The Psychology of Surrender
by LT. THEODORE DRAPER
1
A CIVILIAN (in the Army everything is so simple; for us there are only two kinds of people: soldiers and civilians) thinks that when a soldier caught in a trap wants to live, he has only to give up. Only! It is much more complicated. A man decides to give up when he has been reduced to utter hopelessness and helplessness and life is worthless, or when he has a last reserve of courage to take the final risk that surrender demands, or when he has enough battle experience to know how the trick is done with a minimum of danger. Far more is involved than the mere desire to get out the easy way.
One way to tell a new outfit is by the number of prisoners it takes. New outfits always take as many as they can get. The boys behave the way they would like the enemy to behave. They have not seen and heard enough men die; they have not fought enough to kill a man in cold blood.
The first two prisoners I ever saw were a young man of twenty-four and an older man of thirty-five. The older man was insensible; he didn’t care any more. The younger one was twitching, crying, crazed with fear. We looked at them with curiosity and loathing. We did not understand them. That comes later, when you yourself have to wonder how you might surrender.
They say our men get angry only after they see the boy they used to sleep next to, shoot crap with, swap troubles with, fall on his face with a piece of 88 in his head. They say the main motive of our men is revenge, personal revenge. You suddenly find this is a game you play for keeps; but somehow it is still a game, not a cause or a crusade or a conquest. This is part of the story. There are other things just as interesting about the game.

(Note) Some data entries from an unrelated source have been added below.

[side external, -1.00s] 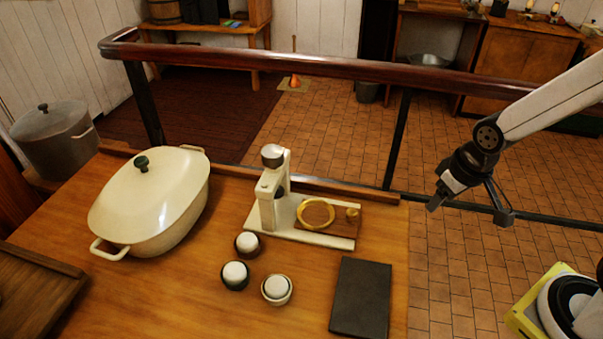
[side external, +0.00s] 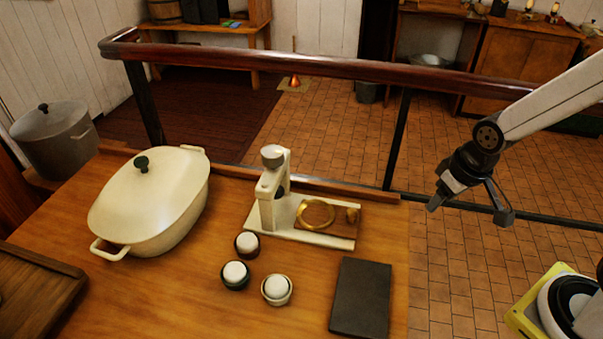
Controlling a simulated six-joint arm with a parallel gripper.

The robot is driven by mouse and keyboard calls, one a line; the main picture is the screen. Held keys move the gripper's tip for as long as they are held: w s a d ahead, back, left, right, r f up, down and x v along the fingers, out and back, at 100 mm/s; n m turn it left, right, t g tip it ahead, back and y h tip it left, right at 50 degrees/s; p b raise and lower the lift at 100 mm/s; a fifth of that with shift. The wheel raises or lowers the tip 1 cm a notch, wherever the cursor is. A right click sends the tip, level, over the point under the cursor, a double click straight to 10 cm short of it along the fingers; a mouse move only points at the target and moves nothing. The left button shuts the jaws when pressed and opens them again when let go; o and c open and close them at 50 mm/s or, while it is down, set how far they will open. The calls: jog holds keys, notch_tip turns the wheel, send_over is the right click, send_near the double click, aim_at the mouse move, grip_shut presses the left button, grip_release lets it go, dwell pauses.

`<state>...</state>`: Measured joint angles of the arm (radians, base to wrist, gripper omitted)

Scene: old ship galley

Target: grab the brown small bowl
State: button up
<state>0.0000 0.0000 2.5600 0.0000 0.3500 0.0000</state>
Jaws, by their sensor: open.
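The brown small bowl (side external: 246,254) stands upright on the wooden table, with a white rounded thing in it that hides its inside. It is the rearmost of three small bowls. A dark green bowl (side external: 235,285) is just in front of it and a cream bowl (side external: 277,300) is to the front right; each also holds a white rounded thing. My gripper (side external: 469,211) is open and empty, in the air past the table's right edge, far to the right of the bowls and apart from everything.
A cream stand (side external: 268,212) with a brass ring is just behind the bowls. A dark flat slab (side external: 361,298) lies to their right. A large lidded cream pot (side external: 155,205) stands at left. A wooden rail (side external: 320,63) runs behind the table (side external: 170,300).

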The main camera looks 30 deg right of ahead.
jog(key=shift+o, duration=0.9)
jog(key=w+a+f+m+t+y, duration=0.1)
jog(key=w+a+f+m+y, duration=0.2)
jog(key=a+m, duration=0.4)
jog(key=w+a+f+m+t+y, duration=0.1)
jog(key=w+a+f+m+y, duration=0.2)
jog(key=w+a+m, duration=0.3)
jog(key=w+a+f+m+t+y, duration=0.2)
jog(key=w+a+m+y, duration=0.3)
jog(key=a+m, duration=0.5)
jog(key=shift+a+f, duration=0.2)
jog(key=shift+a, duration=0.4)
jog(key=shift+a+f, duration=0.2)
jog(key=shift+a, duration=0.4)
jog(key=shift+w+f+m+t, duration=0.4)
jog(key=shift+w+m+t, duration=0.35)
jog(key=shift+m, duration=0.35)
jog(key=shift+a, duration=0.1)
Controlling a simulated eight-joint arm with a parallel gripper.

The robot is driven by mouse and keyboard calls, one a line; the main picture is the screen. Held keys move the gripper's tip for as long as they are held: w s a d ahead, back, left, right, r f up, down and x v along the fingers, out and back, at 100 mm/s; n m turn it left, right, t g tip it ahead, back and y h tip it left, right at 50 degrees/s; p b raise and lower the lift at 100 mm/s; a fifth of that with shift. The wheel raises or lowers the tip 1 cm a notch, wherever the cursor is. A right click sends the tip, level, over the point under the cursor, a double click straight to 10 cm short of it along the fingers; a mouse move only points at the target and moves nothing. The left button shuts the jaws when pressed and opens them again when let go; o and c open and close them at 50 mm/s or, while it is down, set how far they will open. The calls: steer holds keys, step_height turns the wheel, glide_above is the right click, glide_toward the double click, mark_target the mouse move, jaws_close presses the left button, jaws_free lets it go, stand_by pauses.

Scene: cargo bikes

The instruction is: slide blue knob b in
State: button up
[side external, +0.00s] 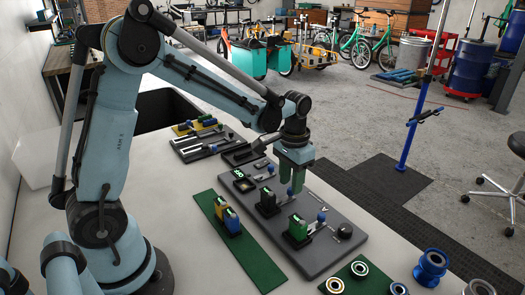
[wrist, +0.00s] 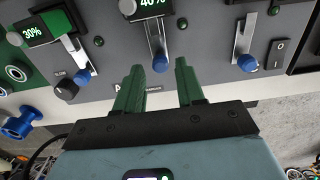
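A grey control panel (side external: 325,195) carries slots with blue knobs. In the wrist view there is a left blue knob (wrist: 84,70), a middle blue knob (wrist: 160,64) and a right blue knob (wrist: 247,63), each near the lower end of its pale slot. I cannot read which is marked b. My gripper (wrist: 156,72), with green fingers, is open and points down at the panel. In the wrist view the middle knob shows between its fingertips; contact is not visible. In the side view the gripper (side external: 291,186) partly hides the panel's middle.
Displays read 30% (wrist: 33,32) and 40% (wrist: 153,5). A black round knob (wrist: 66,88) sits beside the left slot and a rocker switch (wrist: 280,48) beside the right one.

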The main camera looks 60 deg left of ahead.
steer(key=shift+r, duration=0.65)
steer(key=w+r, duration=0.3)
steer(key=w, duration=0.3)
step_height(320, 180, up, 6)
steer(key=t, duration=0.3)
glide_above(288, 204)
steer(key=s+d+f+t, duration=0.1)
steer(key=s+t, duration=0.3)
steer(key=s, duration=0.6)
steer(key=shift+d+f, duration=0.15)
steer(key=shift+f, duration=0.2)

You are running or trotting or walking or pulling yourself with pain on a road. A burp misses you. The word “sniper” leaps into your head. You fall on your belly into the slot at the side of the road. So do the rest of your squad — ten men. A few more burps and you have a pretty good idea where the bastard is. A couple of men crawl out of the road into the field while you cover them. The sniper knows he hasn’t got a chance and doesn’t dare stick his head out of his hole to fire another shot. He has to jump out of his hole and surrender or wait for the kill. To surrender, he has to stick his head out, or at least his hands. Who knows whether he wants to surrender? If he crouches in his hole and waits, one of our men will reach him and riddle him full of holes or, more likely, fling a grenade ten yards away and cut him to pieces.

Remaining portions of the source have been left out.